→ Written instruction:
Filter the entries, keeping every line with the word "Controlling".

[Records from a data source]
━━━━━━━━━━

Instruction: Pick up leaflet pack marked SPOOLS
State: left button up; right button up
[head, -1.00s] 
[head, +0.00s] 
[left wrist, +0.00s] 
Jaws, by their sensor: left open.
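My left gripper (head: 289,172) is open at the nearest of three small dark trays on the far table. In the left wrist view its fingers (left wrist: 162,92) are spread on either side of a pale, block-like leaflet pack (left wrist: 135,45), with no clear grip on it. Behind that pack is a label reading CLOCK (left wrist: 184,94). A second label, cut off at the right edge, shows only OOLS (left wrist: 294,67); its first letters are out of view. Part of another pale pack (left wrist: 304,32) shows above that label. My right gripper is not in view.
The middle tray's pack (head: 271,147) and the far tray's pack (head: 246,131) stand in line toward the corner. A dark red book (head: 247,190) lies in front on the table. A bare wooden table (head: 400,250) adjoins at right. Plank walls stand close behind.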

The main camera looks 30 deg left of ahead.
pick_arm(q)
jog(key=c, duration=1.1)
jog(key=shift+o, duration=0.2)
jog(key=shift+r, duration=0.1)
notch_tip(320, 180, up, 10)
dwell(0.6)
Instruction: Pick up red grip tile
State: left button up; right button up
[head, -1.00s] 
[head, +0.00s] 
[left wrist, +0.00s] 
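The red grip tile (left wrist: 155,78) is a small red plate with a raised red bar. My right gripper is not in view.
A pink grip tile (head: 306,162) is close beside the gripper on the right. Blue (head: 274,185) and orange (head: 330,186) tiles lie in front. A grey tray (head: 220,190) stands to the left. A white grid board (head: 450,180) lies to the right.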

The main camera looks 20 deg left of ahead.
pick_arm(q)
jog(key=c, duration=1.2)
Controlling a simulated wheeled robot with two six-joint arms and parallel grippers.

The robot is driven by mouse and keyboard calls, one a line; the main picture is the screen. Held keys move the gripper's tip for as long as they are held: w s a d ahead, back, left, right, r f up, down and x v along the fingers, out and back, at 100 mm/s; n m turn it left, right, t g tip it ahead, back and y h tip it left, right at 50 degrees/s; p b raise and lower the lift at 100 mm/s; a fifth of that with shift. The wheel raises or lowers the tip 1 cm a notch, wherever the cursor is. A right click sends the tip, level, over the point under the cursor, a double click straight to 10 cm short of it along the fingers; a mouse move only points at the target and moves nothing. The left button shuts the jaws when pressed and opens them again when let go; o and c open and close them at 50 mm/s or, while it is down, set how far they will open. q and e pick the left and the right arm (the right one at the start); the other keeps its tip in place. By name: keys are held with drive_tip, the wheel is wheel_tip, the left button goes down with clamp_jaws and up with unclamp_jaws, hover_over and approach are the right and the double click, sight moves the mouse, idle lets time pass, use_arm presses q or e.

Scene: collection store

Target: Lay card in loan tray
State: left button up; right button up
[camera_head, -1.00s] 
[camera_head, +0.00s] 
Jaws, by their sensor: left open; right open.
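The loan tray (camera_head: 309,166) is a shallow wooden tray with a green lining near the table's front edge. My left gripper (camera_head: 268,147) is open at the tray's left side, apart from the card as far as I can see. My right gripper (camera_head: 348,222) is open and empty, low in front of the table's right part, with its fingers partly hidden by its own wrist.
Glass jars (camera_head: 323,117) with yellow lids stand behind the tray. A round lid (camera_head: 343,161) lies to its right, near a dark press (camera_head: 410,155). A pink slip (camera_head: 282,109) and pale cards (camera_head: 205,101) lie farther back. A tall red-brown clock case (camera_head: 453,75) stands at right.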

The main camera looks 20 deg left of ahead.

━━━━━━━━━━

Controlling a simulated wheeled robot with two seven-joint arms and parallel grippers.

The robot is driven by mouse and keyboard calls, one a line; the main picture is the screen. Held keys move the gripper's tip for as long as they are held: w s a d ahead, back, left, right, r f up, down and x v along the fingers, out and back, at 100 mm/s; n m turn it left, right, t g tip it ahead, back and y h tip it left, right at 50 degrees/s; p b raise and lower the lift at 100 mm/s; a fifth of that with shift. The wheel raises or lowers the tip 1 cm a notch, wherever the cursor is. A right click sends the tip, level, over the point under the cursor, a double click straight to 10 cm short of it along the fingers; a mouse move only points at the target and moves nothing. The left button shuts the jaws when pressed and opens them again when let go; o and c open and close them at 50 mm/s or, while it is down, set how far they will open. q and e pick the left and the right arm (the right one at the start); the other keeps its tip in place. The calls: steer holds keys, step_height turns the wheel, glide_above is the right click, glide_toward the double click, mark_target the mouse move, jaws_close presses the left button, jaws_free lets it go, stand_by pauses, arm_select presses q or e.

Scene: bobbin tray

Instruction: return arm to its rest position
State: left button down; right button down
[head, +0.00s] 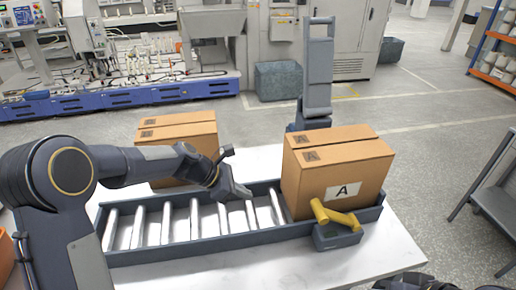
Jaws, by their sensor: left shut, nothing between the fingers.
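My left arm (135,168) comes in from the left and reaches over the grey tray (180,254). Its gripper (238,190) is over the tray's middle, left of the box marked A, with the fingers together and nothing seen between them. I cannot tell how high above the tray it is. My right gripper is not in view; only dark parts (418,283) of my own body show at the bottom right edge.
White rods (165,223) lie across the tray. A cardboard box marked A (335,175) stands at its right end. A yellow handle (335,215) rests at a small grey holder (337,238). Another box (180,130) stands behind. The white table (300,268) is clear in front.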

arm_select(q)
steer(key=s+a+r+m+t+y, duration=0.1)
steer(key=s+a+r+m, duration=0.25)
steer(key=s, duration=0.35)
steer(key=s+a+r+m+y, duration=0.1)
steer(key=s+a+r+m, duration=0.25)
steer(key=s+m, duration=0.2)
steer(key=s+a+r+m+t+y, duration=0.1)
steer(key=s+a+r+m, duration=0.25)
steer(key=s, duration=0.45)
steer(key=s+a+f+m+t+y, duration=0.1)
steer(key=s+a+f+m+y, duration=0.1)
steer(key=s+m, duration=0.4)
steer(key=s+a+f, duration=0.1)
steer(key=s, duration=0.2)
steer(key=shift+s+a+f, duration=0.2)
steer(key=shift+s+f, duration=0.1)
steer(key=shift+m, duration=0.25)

━━━━━━━━━━

→ Written answer:
Controlling a simulated wheeled robot with two six-joint arms and parallel grippers.
Controlling a simulated wheeled robot with two seven-joint arms and parallel grippers.

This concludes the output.